El Evangelio de la pesca milagrosa que contemplamos hoy (Jn 21, 1-14) nos presenta una de las apariciones de Cristo Resucitado. El tiempo pascual nos ofrece la gracia para vivir nuestra propia existencia de encuentro con el Señor. En este sentido, el texto evangélico nos ilumina poderosamente.
Después de una labor fatigosa e inútil de toda una noche, los apóstoles se ven sorprendidos por un hombre que les grita desde la orilla. Ellos no sabían que era el Señor. Jesús estaba allí, pero no se habían percatado de su presencia cercana y poderosa. ¿Cuántas veces nos ocurre lo mismo a nosotros? Cristo camina a nuestro lado, sale a nuestro encuentro de múltiples maneras, pero nos pasa desapercibido.
Es el Señor
La tristeza de toda una noche de fatiga y trabajo infructuoso nos nubla la vista de la fe y de la esperanza. Ese es nuestro mal de raíz: no descubrir esta presencia que ilumina todo, que nos mira desde la orilla, que conoce nuestra fatiga, nuestro cansancio, nuestro esfuerzo y que aguarda el momento oportuno para obrar.
Podremos pasar noches enteras de trabajo estéril; pero llegará siempre la hora de espiritual consuelo en que recojamos el fruto de nuestros sudores y fatigas.
Jesús entonces se dirige a los apóstoles y les manda echar la red. Ellos obedecen y la sacan repleta de peces. Juan es el primero que ante el milagro, reconoce a Jesús: “Es el Señor”. Entonces Pedro inmediatamente se lanza al agua. El amor tiene muchas maneras de expresarse. En Juan, el amor se refleja en ese conocimiento instintivo que sabe percibir la presencia del ser amado, en Pedro, es la impaciencia por estar cerca del que ama.
Paciencia y perseverancia
Jesús, que les había dicho anteriormente: “por sus frutos los conoceréis”, quiere hacerse conocer por unas obras que sólo Él es capaz de realizar. Por eso en nuestras vidas, también Él quiere darse a conocer obrando eso que a nosotros muchas veces nos parece imposible. Pero para eso hacen falta dos cosas: paciencia y perseverancia. La paciencia del que espera sin desanimarse, del que sabe aguardar sin desesperar, del que confía que Dios actuará.

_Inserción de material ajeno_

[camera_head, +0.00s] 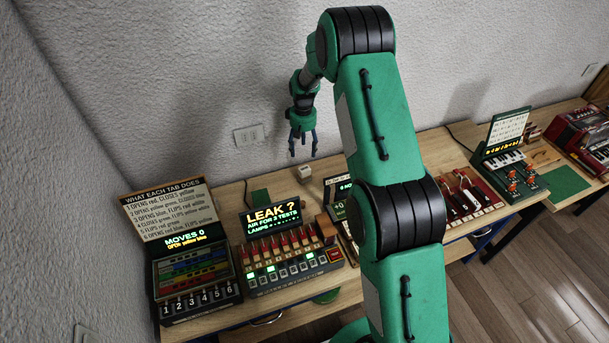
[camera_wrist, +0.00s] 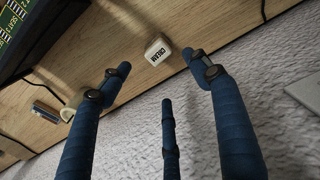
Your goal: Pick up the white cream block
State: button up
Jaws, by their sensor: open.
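The white cream block (camera_wrist: 158,50) is a small cube with dark lettering that reads CREAM. It stands on the wooden table near the wall, and in the head view the white block (camera_head: 304,174) sits behind the LEAK device. My gripper (camera_head: 303,153) hangs above the table beside the wall, apart from the block. In the wrist view my gripper (camera_wrist: 162,85) shows blue fingers spread wide, with nothing between them. The block lies beyond the fingertips, between the left and right ones in the picture.
The LEAK device (camera_head: 285,247) and the six-tab device (camera_head: 190,270) stand on the wooden table (camera_head: 235,198). A wall socket (camera_head: 249,135) is behind.

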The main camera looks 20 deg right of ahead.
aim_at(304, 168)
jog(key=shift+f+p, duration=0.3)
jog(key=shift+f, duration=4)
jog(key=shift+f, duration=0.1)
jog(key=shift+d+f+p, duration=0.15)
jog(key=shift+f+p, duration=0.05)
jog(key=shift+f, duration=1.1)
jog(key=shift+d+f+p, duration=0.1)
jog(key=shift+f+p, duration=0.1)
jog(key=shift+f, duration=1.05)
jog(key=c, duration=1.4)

Y la perseverancia del que no se cansa de trabajar, sabiendo que “ni el que planta ni el que riega es algo, sino Dios quien da el crecimiento” (1Co. 3,7).
Cuando Dios obra en la vida del hombre como sólo Él sabe hacerlo, el corazón se vuelve hacia Él en un acto de amor y agradecimiento. Es entonces cuando nos percatamos que todos nuestros esfuerzos no han sido vanos, pues se ven recompensados de una manera sobreabundante.
Fe viva
En la vida de María comprobamos también cómo su paciencia en el sufrir y su perseverancia en la fe se vieron premiadas por la resurrección del Hijo. Ella nos enseña que, aunque humanamente hablando todo parece perdido e inútil, Dios nos mira desde la otra orilla esperando el momento oportuno para obrar. Creer en Dios no es solamente creer en su existencia, sino descansar en Él como en un apoyo inconmovible, inquebrantable. Refugiarse en Él como en un abrigo seguro; tender a Él como a un fin supremo. Como lo vivió María.
El relato termina narrando cómo Cristo alimenta a los suyos, cuidándolos con exquisita delicadeza. También ahora es sobre todo en la Eucaristía donde Cristo Resucitado se nos aparece y se nos da, nos cuida y alimenta. Él mismo en persona. Y la fe tiene que estar viva y despierta para reconocer cuánta ternura y cuánto amor se encierra en cada Santa Misa, en la que el mismo Cristo es el Pan que se nos da como alimento.